Strawberries never tasted so sweet
If you’re even remotely interested in this game, this review is a huge waste of your time. It’s good. It’s very fucking good. You should just go ahead and buy it.
Celeste is one of those rare games where I knew it was special right off the bat. It’s a twitch platformer with a heart of gold, and it’s positively oozing charm out of its every orifice.
Celeste (PC [reviewed], PS4, Switch, Xbox One)
Developer: Matt Makes Games Inc.
Publisher: Matt Makes Games Inc.
Released: January 25, 2018 (PC, PS4, Switch) / January 26, 2018 (Xbox One)
The story revolves around a young woman, Madeline, who decides to climb a mountain. It’s a tale about overcoming depression and anxiety, but it does so in a fun way where it’s unafraid to laugh at itself. Still, there are some surprisingly heavy thematic elements at play here, and I’d love to dive into details, but I think it’s something best experienced on your own. With Celeste, it’s all about the journey.

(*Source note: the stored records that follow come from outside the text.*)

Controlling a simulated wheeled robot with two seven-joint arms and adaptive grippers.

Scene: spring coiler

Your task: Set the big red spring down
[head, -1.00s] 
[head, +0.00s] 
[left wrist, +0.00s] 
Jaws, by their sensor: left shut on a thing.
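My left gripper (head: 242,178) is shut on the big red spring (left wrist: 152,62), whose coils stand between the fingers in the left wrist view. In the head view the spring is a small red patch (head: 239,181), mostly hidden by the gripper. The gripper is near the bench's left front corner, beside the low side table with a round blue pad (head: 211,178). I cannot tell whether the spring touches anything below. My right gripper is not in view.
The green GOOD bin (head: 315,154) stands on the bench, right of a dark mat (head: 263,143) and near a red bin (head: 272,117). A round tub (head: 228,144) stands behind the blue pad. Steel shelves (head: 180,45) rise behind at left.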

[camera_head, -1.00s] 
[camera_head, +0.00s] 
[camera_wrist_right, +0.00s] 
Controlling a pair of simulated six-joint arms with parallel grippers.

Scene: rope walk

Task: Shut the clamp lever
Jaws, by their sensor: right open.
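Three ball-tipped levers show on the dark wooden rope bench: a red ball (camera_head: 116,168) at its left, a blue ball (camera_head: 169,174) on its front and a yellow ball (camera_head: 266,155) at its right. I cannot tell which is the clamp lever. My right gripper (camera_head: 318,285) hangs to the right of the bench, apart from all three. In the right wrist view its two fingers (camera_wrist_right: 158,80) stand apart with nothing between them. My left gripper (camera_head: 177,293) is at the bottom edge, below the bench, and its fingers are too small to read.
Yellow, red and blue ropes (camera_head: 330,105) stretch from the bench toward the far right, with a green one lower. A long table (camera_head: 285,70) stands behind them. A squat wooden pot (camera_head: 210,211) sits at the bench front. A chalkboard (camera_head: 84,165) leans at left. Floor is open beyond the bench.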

The controls are minimalism at its finest. Throughout the entirety of its roughly twelve-to-fifteen-hour playtime, you only have access to three abilities: jump, dash, and climb. Starting out, you can only dash once before you must plant your feet on solid ground again. Much like in Breath of the Wild, your climbing ability comes with a stamina meter, indicated by color changes on the character. Once the meter runs out, you’ll lose your footing and fall.
Despite this limited skillset, the game never stops throwing new ideas at the player. Each chapter revolves around a different environmental mechanic, which keeps gameplay exciting and interesting. Coupled with the ever-increasing difficulty, you’re never allowed to feel truly comfortable for long. The entire climb is one struggle after another.
This is a twitch platformer in the purest sense, and assuming you’re up for the challenge, it will test you. However, it also offers options so players of any skill level can get in on the fun. For most, I don’t see this as being necessary, but it’s a wonderful feature for those who need it.
The main storyline is difficult, but the B sides to each level, unlockable by finding hidden collectables throughout the campaign, are where the real challenge lies. These things don’t fuck around. They will break you but also offer a blood-pumping sense of accomplishment upon completion. I live for this kind of stuff.
Celeste also features a plethora of speedrunning options, including leaderboards and optional timers which allow you to push yourself ever towards perfection. On top of that, there are hidden strawberries strewn across each chapter, and the struggle is so real if you want to capture each one. These two elements give the game a ridiculous amount of replay value for those who aim for 100% completion.
Then there’s that beautiful goddamn soundtrack. It’s never anything less than perfect. Lena Raine deserves an award for this. Even when it’s just subtle background, I found it hard not to notice its beauty, but there are times when it goes head-on into all out bangers too. I know she’s done work in the industry before, but this stuff is on a whole other level.
Celeste is the complete package. It builds on the foundations established by other heavyweights in the indie scene and sets a new standard for what I’d define as a modern “classic.” There are not enough words in the English language for me to properly describe just how much I love this game.
Its themes and mechanics effortlessly feed into the narrative in a way that left me downright floored. Everything is just so damn finely tuned to the point that I can’t help but think, “How the hell is anyone going to top this?”
For the first time in ages, I have absolutely nothing to complain about. Celeste was everything I’d hoped for and then some. I’m not saying this is the best video game I’ve ever played. It’s much too early to start declaring things like that. What I am saying is that this is an essential gaming experience. Everything this team set out to do they accomplished. If you have any love for indie games, you’re about to fall head over heels. These people have created something very close to perfection.
[This review is based on a retail copy of the game provided by the publisher.]